The crack that showed me where wholeness begins

Images: theilr, CC BY-SA 2.0
It was devastating to realize that you can love someone deeply and still break their heart without wanting to.
In my twenties I was a fragmented piece of a human being. I didn’t know that then, of course. Back then it just felt like living. Chaotic, vivid, confusing. Like I was made of different parts that didn’t talk to each other.
A friend of mine at the time lived a similar split. He liked to have affairs — hidden, compartmentalized, carefully kept out of sight from his girlfriend — yet he also loved his slippers, the Sunday paper (yes, that was the era), long breakfasts, and football on the couch. He held both worlds as if it was normal to crave tenderness and betrayal in the same breath.
I wasn’t different. I had an affair while being in a relationship. And it was devastating to realize that you can love someone deeply and still break their heart without wanting to. To feel that the love was real, but something inside you remained unsatisfied — not discontent in a harsh or cold way, but in that quiet aching way where something unnamed still reaches out into the dark. Looking for what? You don’t know. Only that something feels missing.
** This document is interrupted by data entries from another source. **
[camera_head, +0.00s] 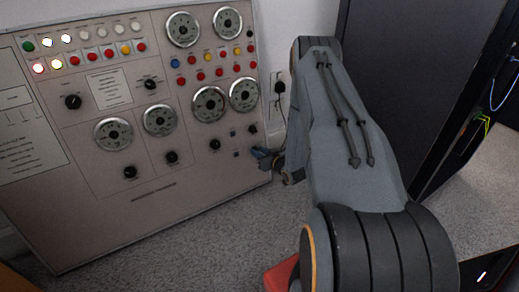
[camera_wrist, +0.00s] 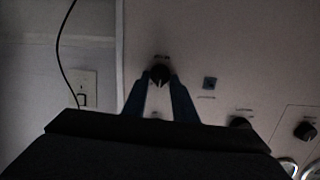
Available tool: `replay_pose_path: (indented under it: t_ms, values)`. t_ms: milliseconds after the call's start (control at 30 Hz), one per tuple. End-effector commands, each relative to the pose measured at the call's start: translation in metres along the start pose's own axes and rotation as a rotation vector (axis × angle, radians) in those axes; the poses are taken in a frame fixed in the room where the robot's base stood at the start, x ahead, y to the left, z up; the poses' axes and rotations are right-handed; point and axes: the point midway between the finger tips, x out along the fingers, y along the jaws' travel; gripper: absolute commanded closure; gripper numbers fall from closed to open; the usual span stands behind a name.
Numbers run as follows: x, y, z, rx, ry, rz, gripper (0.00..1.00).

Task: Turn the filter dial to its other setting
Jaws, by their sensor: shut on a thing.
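The dial between my fingertips, taken as the filter dial, is a small black round knob (camera_wrist: 160,73) with a pale pointer line, near the panel's edge in the wrist view. A small label beside it is too dim to read. My gripper (camera_wrist: 160,87) has its two blue fingers on either side of the knob, shut on it. In the head view my gripper (camera_head: 262,154) is at the lower right of the panel and hides this knob.
The upright control panel (camera_head: 130,205) carries several gauges, coloured buttons and other black knobs (camera_head: 215,144). A wall outlet with a black plug (camera_head: 279,87) is right of the panel. A dark cabinet (camera_head: 410,70) stands farther right.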

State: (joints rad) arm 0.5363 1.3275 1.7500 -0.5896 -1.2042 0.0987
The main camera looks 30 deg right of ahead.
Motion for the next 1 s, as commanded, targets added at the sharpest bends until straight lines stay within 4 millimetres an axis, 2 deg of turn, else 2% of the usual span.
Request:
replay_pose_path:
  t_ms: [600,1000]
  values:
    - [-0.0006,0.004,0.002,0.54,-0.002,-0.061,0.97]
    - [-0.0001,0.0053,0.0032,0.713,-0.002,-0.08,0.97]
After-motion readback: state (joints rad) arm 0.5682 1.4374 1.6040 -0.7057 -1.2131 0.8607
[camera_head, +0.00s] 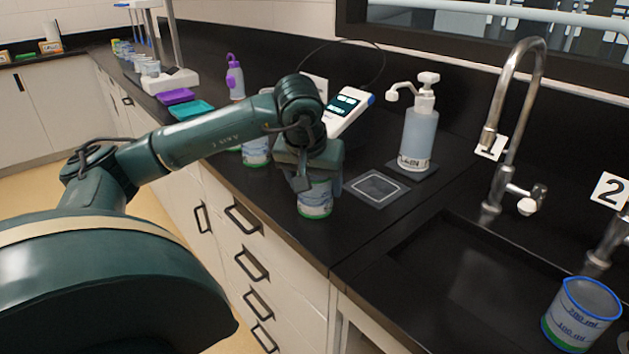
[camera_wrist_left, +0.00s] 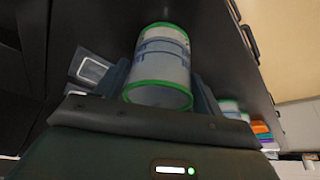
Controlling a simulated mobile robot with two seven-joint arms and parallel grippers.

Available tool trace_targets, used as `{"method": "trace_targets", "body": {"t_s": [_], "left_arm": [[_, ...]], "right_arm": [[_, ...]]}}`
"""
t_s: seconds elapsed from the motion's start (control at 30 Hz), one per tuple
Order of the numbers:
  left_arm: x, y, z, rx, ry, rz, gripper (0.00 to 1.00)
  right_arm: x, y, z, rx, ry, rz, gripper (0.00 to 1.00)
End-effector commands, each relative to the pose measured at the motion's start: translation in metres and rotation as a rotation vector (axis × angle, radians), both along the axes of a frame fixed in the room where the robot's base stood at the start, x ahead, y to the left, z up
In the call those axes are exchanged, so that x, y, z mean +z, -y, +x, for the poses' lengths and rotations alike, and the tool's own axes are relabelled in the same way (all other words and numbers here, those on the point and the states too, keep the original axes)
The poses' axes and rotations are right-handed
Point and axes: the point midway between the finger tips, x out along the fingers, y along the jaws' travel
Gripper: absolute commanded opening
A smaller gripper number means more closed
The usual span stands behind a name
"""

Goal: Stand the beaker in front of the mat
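A clear beaker with a green rim and green base band (camera_head: 315,198) is upright at the counter's front part, to the left and front of the dark mat with a pale square outline (camera_head: 377,188). My left gripper (camera_head: 313,178) is over it from above and hides its upper part. In the left wrist view the beaker (camera_wrist_left: 160,68) sits between the two fingers (camera_wrist_left: 160,92), which appear to press its sides. I cannot tell whether its base touches the counter. The mat (camera_wrist_left: 92,70) also shows there, beside the left finger. My right gripper is not in view.
Another beaker (camera_head: 256,150) stands left of my gripper. A white meter (camera_head: 347,113) and a pump bottle (camera_head: 418,138) stand behind. A blue-rimmed beaker (camera_head: 580,318) is by the sink (camera_head: 480,270) at right. The counter's front edge is close.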

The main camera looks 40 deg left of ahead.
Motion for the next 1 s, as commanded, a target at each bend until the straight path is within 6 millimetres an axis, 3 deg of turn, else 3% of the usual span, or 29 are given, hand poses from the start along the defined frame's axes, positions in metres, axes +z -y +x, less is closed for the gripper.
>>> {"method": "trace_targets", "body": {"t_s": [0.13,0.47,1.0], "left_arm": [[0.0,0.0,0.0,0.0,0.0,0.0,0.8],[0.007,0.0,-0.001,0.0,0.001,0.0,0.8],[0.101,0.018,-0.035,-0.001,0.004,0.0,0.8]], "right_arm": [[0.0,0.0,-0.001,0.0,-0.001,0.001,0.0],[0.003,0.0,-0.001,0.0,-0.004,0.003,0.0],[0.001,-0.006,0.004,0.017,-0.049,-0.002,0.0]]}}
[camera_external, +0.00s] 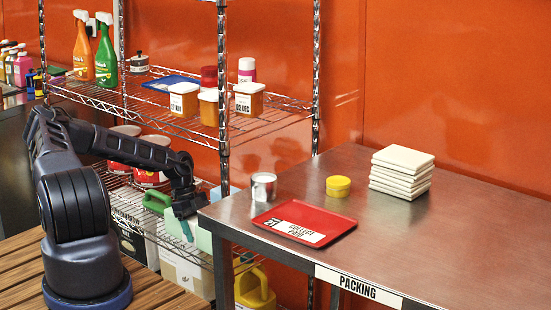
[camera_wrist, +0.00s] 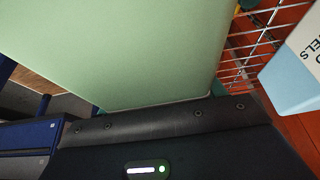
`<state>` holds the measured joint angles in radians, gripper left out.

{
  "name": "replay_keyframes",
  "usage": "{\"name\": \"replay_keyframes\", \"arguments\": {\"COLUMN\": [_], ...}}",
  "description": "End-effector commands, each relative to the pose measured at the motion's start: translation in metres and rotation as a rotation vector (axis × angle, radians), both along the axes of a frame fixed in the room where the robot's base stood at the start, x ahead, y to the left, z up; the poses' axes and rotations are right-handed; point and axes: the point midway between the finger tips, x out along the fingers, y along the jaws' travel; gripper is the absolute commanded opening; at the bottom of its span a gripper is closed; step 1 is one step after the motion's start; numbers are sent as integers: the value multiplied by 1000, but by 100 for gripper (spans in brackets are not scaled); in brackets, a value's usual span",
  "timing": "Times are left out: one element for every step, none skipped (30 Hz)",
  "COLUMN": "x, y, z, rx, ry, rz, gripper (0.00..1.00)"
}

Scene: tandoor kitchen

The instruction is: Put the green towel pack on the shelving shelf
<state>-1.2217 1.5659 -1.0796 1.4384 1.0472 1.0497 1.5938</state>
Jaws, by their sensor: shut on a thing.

I felt torn. As if two versions of myself grabbed my arms and pulled in opposite directions. One wanting the safety, the closeness, the familiar warmth. The other wanting the spark, the unknown, the aliveness that comes when the rules fall away.
My friend accepted this split as unavoidable. As if it was simply the human condition: we want coziness and we want wildness; we want the nest and we want the sky. He surrendered to the idea that the self is made of contradictions that can’t be resolved. That this tearing-apart is just how it is.
We want the nest and we want the sky.
But I couldn’t settle for that. Something in me refused to believe we are doomed to fracture ourselves to live. That we must betray one part of our being to satisfy another. I kept sensing — quietly, stubbornly — that there must be a way to live from one center. A way to feel at one within yourself, instead of split into competing impulses. A way where peace doesn’t mean suppressing your vitality, and aliveness doesn’t mean sabotaging your integrity.
This was the beginning — long before I knew words like alignment or integration — of searching for a life that didn’t require me to abandon myself. A life where the inner conflict softens, and the pieces of you begin to turn toward each other instead of away.
It was the beginning of aligned living, even if all I had back then was a feeling that wholeness must be possible — and that the path would have to start inside.